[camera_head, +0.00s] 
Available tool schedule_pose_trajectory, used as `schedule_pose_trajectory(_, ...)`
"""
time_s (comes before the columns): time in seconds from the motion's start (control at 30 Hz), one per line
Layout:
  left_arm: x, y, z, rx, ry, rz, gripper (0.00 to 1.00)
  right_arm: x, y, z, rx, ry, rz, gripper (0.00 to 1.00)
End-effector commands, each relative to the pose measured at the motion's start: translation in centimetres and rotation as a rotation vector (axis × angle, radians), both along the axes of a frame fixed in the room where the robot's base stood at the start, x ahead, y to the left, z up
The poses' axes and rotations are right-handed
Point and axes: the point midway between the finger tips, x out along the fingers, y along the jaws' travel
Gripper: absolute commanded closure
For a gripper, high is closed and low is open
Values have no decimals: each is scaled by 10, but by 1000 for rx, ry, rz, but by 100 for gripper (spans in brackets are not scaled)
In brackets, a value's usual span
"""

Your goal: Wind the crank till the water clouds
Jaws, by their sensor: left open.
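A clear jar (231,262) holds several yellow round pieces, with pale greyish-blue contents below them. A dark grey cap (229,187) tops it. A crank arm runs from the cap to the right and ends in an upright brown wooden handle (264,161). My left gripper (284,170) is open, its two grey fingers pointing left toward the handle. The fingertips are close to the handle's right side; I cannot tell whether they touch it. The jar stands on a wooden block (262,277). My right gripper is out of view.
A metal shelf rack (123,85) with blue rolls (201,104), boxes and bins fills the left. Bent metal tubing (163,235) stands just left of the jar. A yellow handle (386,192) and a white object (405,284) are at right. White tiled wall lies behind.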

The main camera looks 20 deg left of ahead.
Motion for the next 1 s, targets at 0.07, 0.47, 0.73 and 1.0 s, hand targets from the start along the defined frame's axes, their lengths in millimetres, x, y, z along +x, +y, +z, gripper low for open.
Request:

====

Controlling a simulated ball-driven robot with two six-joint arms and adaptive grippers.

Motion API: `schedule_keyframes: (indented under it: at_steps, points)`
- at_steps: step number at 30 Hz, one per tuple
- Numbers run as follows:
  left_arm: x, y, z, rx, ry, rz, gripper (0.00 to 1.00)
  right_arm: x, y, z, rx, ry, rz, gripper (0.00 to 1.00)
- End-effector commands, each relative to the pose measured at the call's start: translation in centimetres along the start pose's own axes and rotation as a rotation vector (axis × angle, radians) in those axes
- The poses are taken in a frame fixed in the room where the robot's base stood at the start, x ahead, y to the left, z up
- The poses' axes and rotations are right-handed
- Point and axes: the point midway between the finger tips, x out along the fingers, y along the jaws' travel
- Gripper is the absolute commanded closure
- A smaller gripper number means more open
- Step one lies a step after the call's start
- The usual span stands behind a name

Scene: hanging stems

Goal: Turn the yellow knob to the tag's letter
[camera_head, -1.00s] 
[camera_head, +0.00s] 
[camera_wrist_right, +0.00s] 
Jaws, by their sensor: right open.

====

**Aim:**
Extract, word for word, every line beginning with the one that holds "- A smaller gripper number means more open" and concluding with the one that holds "Jaws, by their sensor: right open.". Include both of those lines.

**Final answer:**
- A smaller gripper number means more open
- Step one lies a step after the call's start
- The usual span stands behind a name

Scene: hanging stems

Goal: Turn the yellow knob to the tag's letter
[camera_head, -1.00s] 
[camera_head, +0.00s] 
[camera_wrist_right, +0.00s] 
Jaws, by their sensor: right open.

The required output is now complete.